## begin Collected material

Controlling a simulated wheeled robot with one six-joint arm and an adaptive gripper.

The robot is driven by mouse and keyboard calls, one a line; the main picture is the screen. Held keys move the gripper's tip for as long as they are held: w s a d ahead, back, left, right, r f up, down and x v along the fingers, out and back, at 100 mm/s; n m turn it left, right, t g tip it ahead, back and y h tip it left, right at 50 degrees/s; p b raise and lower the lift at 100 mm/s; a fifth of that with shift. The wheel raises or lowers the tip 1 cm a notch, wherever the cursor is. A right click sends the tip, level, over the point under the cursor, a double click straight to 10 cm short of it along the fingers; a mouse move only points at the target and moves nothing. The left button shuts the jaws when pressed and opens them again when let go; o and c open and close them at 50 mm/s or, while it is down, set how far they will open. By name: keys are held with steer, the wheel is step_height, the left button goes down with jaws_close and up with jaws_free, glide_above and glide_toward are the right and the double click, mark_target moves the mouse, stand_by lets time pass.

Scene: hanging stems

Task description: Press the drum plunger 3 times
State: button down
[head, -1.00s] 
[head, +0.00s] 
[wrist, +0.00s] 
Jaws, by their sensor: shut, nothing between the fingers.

## end Collected material

Work instructions: Word for word, restate all of the data shown above.

Worked answer:
Controlling a simulated wheeled robot with one six-joint arm and an adaptive gripper.

The robot is driven by mouse and keyboard calls, one a line; the main picture is the screen. Held keys move the gripper's tip for as long as they are held: w s a d ahead, back, left, right, r f up, down and x v along the fingers, out and back, at 100 mm/s; n m turn it left, right, t g tip it ahead, back and y h tip it left, right at 50 degrees/s; p b raise and lower the lift at 100 mm/s; a fifth of that with shift. The wheel raises or lowers the tip 1 cm a notch, wherever the cursor is. A right click sends the tip, level, over the point under the cursor, a double click straight to 10 cm short of it along the fingers; a mouse move only points at the target and moves nothing. The left button shuts the jaws when pressed and opens them again when let go; o and c open and close them at 50 mm/s or, while it is down, set how far they will open. By name: keys are held with steer, the wheel is step_height, the left button goes down with jaws_close and up with jaws_free, glide_above and glide_toward are the right and the double click, mark_target moves the mouse, stand_by lets time pass.

Scene: hanging stems

Task description: Press the drum plunger 3 times
State: button down
[head, -1.00s] 
[head, +0.00s] 
[wrist, +0.00s] 
Jaws, by their sensor: shut, nothing between the fingers.

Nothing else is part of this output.